As several others here demonstrate, stories written within repressive and unpalatable political contexts often shift into myth and fantasy. Exposing the challenges of excavating a lost family history, one straddling several countries and languages – including present-day Russia, Poland, Ukraine and Austria – Katja Petrowskaja explains how ‘not writing in your own language’ and not using your ‘mother tongue’ can be a form of managing and mediating the writing of loss: if ‘you write’ for example, as a Jewish Ukrainian Russian-speaker,

about World War II … with your ‘kit’ of Soviet war-prisoners and Holocaust victims … you have moral right on your side … you are among victors and victims.

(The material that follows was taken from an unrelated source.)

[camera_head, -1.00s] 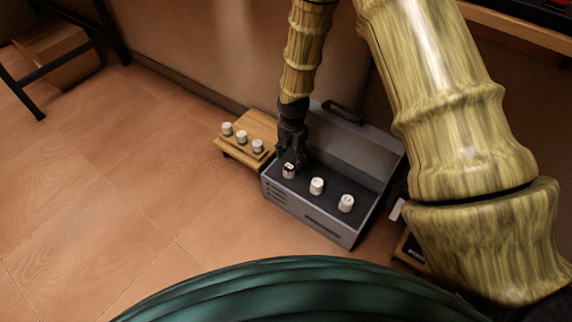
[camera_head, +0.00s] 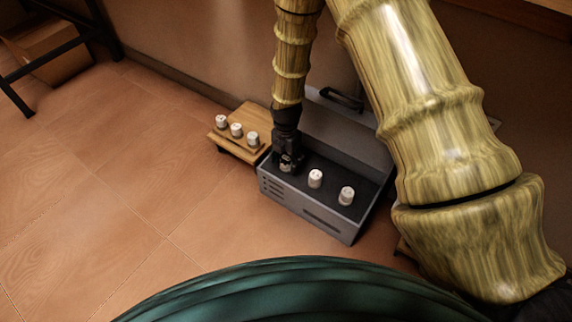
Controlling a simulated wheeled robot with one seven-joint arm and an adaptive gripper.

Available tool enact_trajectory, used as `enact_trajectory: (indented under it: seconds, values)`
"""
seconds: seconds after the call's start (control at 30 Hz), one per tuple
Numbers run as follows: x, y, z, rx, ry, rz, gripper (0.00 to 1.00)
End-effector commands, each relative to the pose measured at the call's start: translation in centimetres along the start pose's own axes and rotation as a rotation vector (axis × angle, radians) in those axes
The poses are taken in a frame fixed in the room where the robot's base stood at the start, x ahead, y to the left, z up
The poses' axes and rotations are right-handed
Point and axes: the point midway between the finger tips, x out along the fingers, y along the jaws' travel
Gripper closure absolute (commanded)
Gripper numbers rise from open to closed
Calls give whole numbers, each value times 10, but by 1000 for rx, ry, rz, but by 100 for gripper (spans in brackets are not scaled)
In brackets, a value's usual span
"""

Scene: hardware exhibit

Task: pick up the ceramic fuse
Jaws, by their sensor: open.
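Small white ceramic pieces stand in two groups. In the open grey case, two white pieces, one in the middle (camera_head: 315,178) and one to the right (camera_head: 346,195), stand upright on the dark inner surface. A third piece (camera_head: 286,167) at the case's left end is mostly hidden by my gripper. My gripper (camera_head: 289,160) points down with its fingers around or right beside that third piece; contact cannot be made out. The grey case (camera_head: 300,206) has its lid raised at the back. Which piece is the ceramic fuse cannot be told by marking.
A small wooden stand (camera_head: 229,144) holds three similar white pieces (camera_head: 236,130), left of the case and close to it. A wall rises behind both. A cardboard box (camera_head: 50,55) and dark metal legs are at the upper left. The tiled floor in front is clear.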

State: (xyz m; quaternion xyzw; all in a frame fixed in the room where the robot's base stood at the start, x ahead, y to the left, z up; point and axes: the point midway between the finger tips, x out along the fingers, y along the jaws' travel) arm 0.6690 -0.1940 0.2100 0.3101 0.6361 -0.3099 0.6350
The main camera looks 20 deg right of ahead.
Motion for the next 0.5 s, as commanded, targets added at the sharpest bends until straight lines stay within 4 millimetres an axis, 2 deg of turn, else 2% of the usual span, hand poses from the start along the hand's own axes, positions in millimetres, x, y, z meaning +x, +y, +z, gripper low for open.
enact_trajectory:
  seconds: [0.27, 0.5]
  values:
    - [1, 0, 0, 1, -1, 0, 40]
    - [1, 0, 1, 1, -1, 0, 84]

By changing the language, I wanted to liberate myself.

This is echoed by poet George Szirtes, in his discussion of photography as object of memory and a conduit for the representation of the past. Now resident in London, Szirtes grew up in Hungary. Like Petrowskaja and Ruth Prawer Jhabvala, whose archive of notebooks reveals a literary life lived across the borders of Germany, Britain and India (Pauline McGonagle), Szirtes's family was directly affected by the Holocaust. As he implies, stories, like people (and objects), travel. These things manifest themselves in different ways across generations; you carry them with you but they do not necessarily ‘define your writing’.

The performative power of the imagination to transform and extend the borders of established traditions and histories recurs across the issue in different contexts. We see it in the writings reproduced here of the great avant-garde Iranian poet, Bijan Elahi, who saw translation as a ‘dance in chains’; also in Sam Selvon’s experimentations with language in his comic subversion of British history at ‘Hamdon Court’ in The Housing Lark (1965), introduced by Caryl Phillips. Joshua Cohen also opens up the question of how literary and artistic canons are created in his fascinating exposure of early South Asian networks and twentieth-century internationalist influences that impacted on the well-known African-American aesthetics of the ‘Harlem Renaissance’.

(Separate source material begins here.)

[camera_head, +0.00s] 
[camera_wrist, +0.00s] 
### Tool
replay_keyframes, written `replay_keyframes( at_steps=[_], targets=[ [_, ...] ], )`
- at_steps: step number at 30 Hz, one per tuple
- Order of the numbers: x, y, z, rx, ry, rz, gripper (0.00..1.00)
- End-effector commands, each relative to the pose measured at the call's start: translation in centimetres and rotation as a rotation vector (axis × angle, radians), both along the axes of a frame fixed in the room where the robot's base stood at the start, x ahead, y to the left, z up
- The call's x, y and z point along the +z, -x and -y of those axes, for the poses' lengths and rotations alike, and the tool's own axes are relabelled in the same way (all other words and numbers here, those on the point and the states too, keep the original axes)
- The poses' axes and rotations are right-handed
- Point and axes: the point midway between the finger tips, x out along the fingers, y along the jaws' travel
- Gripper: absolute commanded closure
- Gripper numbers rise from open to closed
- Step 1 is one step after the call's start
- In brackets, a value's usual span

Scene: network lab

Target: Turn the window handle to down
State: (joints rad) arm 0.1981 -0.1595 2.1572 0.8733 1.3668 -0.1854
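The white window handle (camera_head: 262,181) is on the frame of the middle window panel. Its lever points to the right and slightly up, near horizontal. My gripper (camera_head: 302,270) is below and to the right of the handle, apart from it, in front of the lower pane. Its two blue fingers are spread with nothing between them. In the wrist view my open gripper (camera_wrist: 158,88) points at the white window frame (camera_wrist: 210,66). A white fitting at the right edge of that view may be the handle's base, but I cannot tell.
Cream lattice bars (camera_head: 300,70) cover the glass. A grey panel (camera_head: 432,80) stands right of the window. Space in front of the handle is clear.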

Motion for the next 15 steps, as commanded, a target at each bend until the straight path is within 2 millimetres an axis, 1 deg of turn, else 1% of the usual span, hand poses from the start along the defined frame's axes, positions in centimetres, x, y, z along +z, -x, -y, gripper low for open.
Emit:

Featuring several new stories and poems from around the world, this issue is proud to introduce readers to the winning entries of the 2018 Wasafiri New Writing Prize — Deirdre Shanahan (Fiction), Len Lukowski (Life-Writing) and Danie Shokoohi (Poetry). Open each year to international writers who have not yet published a full collection or book, the prize is awarded in all of the three genres. The year 2019 is an important year as it celebrates ten years of the prize which coincides with the magazine’s thirty-fifth birthday. It will be renamed as the Queen Mary Wasafiri New Writing Prize, to reflect additional sponsorship. In 2009, when we first launched the award, it was announced as part of our twenty-five-year celebrations. In keeping with this tradition, the 2019 prize will be announced at our Wasafiri festival celebrating thirty-five years of publishing and the launch of our 100th issue entitled, An Island Full of Voices: Writing Britain Now (British Library, London, 9 November).